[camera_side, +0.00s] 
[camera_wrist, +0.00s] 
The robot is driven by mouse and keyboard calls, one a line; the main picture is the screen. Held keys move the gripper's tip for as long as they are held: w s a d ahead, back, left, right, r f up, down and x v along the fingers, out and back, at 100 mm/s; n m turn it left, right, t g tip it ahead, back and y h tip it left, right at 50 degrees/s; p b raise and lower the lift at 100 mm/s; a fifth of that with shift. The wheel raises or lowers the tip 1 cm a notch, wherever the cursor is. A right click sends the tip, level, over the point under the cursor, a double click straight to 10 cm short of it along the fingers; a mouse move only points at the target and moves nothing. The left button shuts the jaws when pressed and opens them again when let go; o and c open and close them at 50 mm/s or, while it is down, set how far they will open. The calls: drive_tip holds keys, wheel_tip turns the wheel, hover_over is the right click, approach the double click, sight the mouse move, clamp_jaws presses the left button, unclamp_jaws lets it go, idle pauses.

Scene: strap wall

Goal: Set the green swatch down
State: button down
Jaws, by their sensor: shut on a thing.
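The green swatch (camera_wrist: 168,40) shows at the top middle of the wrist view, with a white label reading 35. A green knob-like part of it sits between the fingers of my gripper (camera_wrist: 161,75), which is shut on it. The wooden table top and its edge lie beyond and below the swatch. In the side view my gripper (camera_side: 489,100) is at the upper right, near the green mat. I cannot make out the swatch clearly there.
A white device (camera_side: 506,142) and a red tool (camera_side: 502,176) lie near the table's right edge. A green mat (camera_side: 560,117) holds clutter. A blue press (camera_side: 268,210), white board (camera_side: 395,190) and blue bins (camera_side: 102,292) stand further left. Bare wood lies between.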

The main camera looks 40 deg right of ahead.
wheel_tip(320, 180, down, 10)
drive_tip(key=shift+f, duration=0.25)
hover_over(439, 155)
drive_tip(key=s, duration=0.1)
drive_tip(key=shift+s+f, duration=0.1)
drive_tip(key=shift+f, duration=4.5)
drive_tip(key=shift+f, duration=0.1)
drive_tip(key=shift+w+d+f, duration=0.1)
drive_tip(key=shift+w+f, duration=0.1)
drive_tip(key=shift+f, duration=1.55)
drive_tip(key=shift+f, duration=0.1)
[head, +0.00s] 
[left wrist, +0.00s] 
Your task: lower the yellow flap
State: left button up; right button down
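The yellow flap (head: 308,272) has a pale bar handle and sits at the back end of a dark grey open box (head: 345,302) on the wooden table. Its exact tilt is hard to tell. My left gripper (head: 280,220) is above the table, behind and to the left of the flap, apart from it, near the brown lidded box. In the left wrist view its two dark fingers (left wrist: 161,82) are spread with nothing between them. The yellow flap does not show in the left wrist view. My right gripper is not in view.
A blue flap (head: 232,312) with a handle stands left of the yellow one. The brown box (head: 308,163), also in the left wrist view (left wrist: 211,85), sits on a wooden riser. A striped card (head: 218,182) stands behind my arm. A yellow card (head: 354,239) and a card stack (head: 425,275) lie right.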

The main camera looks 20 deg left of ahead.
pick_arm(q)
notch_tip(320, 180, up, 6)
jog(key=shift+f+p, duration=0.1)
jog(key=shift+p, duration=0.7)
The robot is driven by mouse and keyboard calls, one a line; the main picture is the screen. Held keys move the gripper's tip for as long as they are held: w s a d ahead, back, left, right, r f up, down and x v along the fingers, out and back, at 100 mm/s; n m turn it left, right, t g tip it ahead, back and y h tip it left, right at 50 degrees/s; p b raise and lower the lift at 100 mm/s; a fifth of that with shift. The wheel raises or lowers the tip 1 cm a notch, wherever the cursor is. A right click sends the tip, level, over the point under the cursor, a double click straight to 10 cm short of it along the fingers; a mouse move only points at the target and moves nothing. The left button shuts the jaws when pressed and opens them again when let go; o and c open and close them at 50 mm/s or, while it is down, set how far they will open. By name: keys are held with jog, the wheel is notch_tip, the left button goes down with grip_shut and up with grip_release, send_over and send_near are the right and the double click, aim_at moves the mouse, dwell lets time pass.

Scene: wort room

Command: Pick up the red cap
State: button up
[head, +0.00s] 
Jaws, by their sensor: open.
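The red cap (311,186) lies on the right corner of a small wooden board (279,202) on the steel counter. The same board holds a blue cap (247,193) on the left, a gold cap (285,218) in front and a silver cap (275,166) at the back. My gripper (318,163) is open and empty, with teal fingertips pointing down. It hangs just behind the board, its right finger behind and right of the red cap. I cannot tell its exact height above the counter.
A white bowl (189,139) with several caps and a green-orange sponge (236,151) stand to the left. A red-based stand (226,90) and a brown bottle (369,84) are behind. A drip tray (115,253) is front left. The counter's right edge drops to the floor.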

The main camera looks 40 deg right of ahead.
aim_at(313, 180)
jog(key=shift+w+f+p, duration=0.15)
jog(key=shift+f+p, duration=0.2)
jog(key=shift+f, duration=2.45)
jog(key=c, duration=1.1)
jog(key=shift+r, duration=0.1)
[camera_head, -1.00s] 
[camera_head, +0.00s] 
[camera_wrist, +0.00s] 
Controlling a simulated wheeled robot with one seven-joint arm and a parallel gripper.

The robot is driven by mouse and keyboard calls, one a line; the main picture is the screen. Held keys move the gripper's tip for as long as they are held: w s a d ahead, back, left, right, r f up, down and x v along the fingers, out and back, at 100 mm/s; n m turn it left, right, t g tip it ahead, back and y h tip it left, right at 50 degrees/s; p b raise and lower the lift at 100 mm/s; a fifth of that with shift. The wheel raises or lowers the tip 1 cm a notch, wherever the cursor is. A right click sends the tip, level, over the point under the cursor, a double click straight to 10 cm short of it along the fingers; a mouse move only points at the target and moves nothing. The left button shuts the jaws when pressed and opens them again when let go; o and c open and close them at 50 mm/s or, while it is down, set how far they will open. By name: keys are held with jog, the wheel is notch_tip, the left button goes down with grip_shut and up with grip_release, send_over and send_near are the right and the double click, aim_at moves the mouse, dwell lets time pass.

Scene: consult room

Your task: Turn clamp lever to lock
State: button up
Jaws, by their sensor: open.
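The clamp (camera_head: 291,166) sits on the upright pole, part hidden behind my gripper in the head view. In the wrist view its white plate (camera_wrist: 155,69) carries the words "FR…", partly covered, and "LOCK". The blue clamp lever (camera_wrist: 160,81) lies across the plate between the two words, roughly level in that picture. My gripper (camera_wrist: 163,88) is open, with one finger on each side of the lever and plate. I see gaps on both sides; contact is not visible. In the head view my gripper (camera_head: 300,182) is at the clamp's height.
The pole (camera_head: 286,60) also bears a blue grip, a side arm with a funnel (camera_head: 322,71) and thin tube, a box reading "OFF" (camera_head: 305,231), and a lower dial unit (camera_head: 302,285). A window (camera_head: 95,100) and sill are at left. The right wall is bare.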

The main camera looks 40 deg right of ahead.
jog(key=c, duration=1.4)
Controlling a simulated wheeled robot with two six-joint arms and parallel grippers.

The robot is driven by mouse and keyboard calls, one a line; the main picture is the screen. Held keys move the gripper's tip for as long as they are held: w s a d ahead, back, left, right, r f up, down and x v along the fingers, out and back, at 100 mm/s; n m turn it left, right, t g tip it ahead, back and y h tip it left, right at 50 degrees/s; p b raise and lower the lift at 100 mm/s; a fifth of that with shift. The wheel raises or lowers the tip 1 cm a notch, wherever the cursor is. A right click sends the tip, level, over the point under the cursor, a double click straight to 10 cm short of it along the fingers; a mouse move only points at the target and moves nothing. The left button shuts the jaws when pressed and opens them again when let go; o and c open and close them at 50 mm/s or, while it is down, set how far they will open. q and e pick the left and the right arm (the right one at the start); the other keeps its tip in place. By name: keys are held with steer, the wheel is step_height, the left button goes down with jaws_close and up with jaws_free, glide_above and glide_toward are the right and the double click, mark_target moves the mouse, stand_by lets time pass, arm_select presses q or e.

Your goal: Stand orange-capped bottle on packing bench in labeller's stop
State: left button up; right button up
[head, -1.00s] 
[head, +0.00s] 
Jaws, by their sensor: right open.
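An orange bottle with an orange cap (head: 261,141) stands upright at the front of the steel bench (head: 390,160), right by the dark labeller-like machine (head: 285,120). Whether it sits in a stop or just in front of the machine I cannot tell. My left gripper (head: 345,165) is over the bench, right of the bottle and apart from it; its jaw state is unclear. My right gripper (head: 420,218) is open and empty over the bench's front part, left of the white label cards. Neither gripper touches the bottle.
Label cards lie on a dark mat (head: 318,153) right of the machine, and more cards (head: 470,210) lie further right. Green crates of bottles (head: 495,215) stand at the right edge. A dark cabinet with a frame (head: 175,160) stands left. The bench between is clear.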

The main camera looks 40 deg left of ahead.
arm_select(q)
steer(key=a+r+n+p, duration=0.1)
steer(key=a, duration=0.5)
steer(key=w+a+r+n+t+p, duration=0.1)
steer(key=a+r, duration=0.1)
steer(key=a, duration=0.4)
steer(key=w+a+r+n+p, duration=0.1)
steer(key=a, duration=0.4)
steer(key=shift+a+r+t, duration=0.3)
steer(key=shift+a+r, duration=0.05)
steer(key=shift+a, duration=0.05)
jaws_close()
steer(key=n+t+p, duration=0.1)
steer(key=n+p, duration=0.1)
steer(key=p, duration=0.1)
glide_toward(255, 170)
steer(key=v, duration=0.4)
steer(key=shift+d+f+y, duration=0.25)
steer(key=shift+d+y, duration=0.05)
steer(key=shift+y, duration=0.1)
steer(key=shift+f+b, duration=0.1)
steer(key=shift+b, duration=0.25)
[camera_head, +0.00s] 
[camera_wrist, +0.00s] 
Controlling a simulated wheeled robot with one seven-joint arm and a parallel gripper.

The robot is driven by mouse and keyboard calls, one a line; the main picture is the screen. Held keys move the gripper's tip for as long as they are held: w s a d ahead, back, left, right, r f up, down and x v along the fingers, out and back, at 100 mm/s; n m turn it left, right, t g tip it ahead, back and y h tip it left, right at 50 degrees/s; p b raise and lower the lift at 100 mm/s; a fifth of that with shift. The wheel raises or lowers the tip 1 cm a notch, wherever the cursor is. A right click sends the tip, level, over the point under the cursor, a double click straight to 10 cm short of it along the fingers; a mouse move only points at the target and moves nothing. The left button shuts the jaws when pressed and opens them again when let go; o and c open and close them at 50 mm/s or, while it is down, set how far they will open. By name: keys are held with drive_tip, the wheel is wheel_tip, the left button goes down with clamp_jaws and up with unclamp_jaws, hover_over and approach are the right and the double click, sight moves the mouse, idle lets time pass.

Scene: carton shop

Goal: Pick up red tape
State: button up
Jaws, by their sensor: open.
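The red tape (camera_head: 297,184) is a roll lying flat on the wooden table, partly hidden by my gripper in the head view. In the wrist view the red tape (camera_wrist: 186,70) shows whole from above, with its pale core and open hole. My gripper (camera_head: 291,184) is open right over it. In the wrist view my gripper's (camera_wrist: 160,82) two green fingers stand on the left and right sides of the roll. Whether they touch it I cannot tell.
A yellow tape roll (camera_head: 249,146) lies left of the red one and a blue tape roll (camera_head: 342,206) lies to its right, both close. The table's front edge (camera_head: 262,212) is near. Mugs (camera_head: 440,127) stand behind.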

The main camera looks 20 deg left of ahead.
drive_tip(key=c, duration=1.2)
※ ※ ※
Using the entries above, find all lines with "Your". Copy them.

Solved problem —
Your task: lower the yellow flap
Your task: Turn clamp lever to lock
Your goal: Stand orange-capped bottle on packing bench in labeller's stop

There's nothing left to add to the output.